→ Exercise instructions: Identify and pull out each line of the entries in which "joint" occurs.

→ Provided material:

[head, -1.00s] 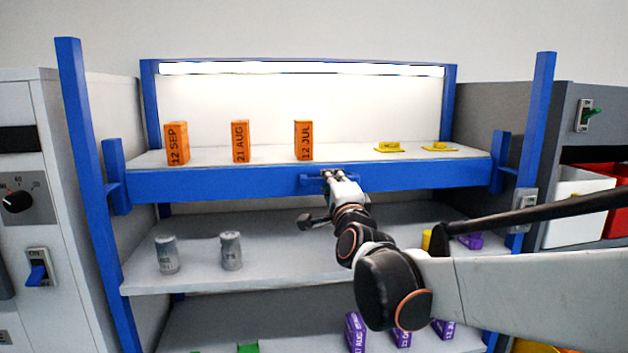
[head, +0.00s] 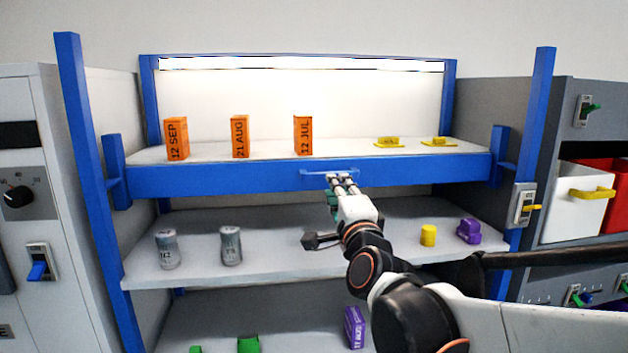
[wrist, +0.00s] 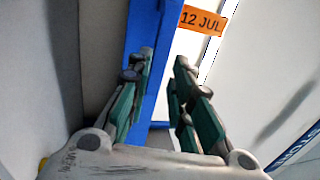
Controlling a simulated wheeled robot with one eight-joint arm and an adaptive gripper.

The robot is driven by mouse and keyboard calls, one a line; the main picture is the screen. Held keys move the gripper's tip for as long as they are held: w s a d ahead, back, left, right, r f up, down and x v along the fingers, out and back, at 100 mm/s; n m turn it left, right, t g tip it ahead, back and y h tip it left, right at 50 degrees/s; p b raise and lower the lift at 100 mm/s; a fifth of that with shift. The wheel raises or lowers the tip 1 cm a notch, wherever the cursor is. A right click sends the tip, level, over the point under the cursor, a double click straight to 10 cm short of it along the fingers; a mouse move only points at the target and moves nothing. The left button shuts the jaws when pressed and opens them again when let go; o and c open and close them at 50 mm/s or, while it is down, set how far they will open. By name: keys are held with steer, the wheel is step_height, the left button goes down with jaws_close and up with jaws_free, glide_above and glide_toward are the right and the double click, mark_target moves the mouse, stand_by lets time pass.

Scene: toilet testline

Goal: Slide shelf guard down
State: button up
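The shelf guard (head: 230,178) is a blue horizontal bar across the front edge of the top shelf, between two blue uprights. Its small blue handle (head: 312,173) sticks out near the middle. My gripper (head: 340,178) is in front of the guard, at the right part of the handle. In the wrist view my gripper (wrist: 160,75) is open, with green-padded fingers apart. The blue guard (wrist: 141,40) runs behind and between them. Nothing shows gripped. The fingers cover part of the handle, and I cannot tell whether they touch it.
Orange dated boxes (head: 240,136) and yellow pieces (head: 388,142) stand on the top shelf. Grey cans (head: 231,246), a yellow cylinder (head: 428,235) and a purple item (head: 469,231) are on the middle shelf. Cabinets with switches flank the rack. Space left of my gripper is clear.

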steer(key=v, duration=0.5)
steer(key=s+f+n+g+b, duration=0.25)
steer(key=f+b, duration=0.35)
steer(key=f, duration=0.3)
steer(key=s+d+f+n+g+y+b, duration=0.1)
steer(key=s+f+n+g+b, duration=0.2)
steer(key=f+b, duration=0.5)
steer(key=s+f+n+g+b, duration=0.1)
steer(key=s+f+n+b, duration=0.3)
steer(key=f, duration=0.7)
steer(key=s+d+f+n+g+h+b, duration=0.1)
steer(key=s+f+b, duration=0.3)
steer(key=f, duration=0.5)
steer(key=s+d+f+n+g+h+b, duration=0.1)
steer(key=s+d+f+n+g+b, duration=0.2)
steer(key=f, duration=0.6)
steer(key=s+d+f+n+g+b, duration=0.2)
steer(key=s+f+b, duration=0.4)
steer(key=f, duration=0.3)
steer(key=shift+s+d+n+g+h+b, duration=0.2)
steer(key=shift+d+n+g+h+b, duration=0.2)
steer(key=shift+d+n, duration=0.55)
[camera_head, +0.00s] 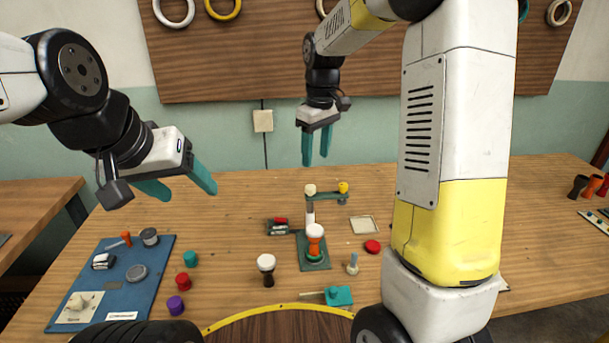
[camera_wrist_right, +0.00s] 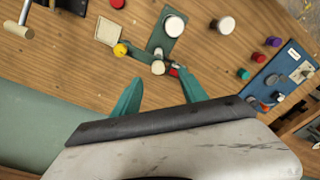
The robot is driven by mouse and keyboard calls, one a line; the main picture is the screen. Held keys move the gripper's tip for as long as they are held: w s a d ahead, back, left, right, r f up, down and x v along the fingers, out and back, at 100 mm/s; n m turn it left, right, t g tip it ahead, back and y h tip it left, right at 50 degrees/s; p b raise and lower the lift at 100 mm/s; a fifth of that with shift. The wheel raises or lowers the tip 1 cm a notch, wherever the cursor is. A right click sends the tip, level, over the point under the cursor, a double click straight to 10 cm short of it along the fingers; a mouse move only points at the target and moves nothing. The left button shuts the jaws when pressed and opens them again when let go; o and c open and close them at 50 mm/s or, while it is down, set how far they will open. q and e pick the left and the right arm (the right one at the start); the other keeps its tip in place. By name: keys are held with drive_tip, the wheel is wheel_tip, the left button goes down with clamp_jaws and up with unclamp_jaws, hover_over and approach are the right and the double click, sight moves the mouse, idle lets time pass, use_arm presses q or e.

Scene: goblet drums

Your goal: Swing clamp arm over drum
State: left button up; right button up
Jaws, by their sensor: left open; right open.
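The clamp stand has a green base (camera_head: 314,262), a pale post (camera_head: 310,207) and a green clamp arm (camera_head: 326,195) with a yellow knob (camera_head: 343,187). An orange goblet drum (camera_head: 315,244) with a white head stands upright on the base. The clamp arm points right from the post top, off to the side of the drum head, as the right wrist view also shows at the yellow knob (camera_wrist_right: 121,50). My right gripper (camera_head: 317,158) is open and empty, above and behind the stand. My left gripper (camera_head: 183,190) is open and empty, high over the table's left side.
A dark goblet drum (camera_head: 267,271) stands left of the stand. A blue board (camera_head: 112,287) with parts lies at left, near several coloured pucks. A red puck (camera_head: 372,246), a small peg (camera_head: 352,265) and a pale square tray (camera_head: 363,224) lie right of the stand.

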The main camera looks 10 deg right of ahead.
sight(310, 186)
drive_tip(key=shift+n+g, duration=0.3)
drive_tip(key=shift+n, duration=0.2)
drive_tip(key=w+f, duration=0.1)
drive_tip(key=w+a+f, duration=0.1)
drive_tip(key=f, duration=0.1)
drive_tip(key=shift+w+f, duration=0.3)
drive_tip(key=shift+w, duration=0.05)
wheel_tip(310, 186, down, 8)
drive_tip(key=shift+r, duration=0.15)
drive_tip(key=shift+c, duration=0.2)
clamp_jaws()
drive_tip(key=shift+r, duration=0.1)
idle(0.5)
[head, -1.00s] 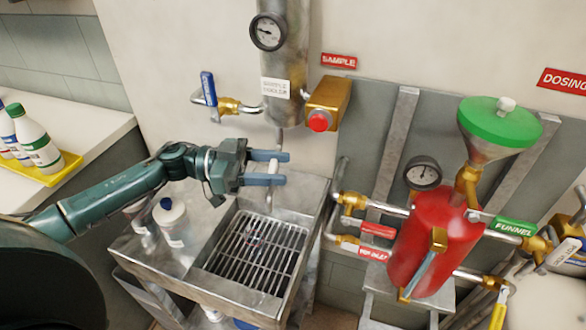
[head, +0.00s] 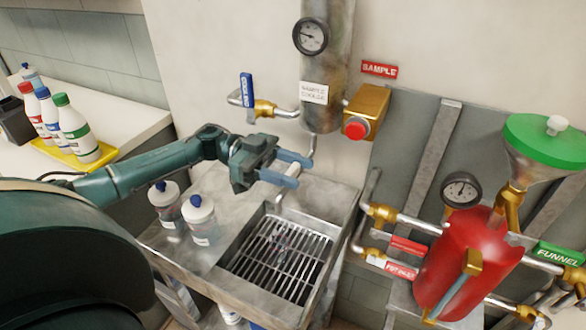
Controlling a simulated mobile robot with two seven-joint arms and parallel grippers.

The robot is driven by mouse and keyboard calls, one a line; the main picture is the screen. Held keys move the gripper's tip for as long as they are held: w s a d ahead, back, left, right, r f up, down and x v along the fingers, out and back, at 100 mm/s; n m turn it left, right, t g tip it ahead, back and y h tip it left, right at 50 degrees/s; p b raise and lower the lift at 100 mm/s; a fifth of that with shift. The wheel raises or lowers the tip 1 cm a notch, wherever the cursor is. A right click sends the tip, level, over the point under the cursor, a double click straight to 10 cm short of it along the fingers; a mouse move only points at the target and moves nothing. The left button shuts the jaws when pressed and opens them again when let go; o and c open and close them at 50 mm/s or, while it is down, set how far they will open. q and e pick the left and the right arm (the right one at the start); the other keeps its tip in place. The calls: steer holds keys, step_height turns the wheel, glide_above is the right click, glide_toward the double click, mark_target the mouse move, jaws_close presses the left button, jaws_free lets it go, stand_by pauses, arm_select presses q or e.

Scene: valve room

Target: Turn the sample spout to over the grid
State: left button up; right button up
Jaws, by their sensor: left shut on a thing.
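The sample spout (head: 311,150) is a thin metal pipe coming down from under the steel sample cooler (head: 324,60). Its pale lower end (head: 279,199) shows just below the fingers, near the back left edge of the sink in the picture. My left gripper (head: 287,168) is shut on the spout, with one blue finger on each side; the fingers hide part of the pipe. The grid (head: 281,262) is a dark metal grating in the steel sink, below and in front of the spout end. My right gripper is not in view.
A blue-handled cooling valve (head: 248,92) and a brass valve with a red button (head: 356,128) flank the cooler. A red vessel (head: 462,262) with a green-lidded funnel stands right. Coloured-cap bottles sit on a yellow tray (head: 95,160).

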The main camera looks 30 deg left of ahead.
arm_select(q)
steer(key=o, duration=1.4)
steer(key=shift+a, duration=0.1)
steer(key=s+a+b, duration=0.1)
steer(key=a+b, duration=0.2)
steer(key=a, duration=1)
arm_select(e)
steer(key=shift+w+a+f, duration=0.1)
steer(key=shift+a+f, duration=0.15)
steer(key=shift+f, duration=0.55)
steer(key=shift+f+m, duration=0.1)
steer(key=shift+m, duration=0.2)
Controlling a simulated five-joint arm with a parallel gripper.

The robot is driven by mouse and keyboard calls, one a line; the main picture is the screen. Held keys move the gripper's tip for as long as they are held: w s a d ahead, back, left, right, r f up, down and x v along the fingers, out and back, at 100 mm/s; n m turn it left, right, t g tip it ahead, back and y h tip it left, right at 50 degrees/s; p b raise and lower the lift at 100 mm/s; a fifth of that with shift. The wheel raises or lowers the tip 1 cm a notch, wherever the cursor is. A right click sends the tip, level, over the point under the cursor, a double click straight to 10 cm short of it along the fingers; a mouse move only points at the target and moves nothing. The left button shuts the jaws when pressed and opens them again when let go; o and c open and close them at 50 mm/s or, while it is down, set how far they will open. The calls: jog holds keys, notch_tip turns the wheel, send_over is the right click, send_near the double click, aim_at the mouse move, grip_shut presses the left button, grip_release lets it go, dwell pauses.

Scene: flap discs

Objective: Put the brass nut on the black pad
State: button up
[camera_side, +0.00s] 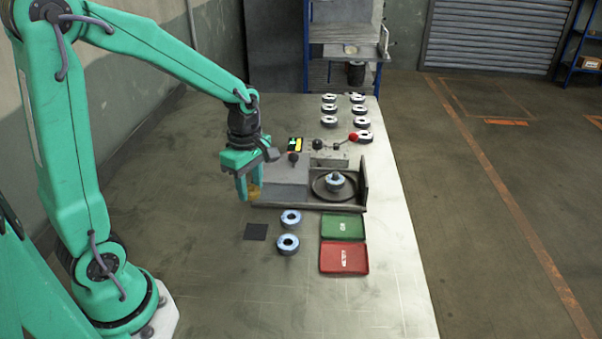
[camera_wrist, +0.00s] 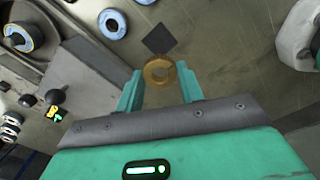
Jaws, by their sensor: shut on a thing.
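The brass nut (camera_wrist: 160,73) is a gold ring between the fingers of my gripper (camera_wrist: 160,88) in the wrist view. In the side view my gripper (camera_side: 249,188) points down, shut on the brass nut (camera_side: 254,192), and holds it above the table beside the grey fixture. The black pad (camera_side: 255,232) is a small dark square lying flat on the table, nearer the camera than the gripper. It also shows in the wrist view (camera_wrist: 159,39), just beyond the nut and apart from it. Nothing is seen on the pad.
Two blue-rimmed discs (camera_side: 290,218) (camera_side: 287,244) lie right of the pad. A green tray (camera_side: 342,227) and a red tray (camera_side: 343,258) are further right. A fixture (camera_side: 282,194) with a disc on its turntable stands behind. The table left of the pad is clear.

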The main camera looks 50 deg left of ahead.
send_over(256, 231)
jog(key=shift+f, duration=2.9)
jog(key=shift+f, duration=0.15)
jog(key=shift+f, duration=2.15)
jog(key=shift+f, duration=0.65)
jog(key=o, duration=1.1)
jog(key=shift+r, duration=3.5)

→ Task result:
Controlling a simulated wheeled robot with one eight-joint arm and an adaptive gripper.
Controlling a simulated mobile robot with two seven-joint arms and parallel grippers.
Controlling a simulated five-joint arm with a parallel gripper.

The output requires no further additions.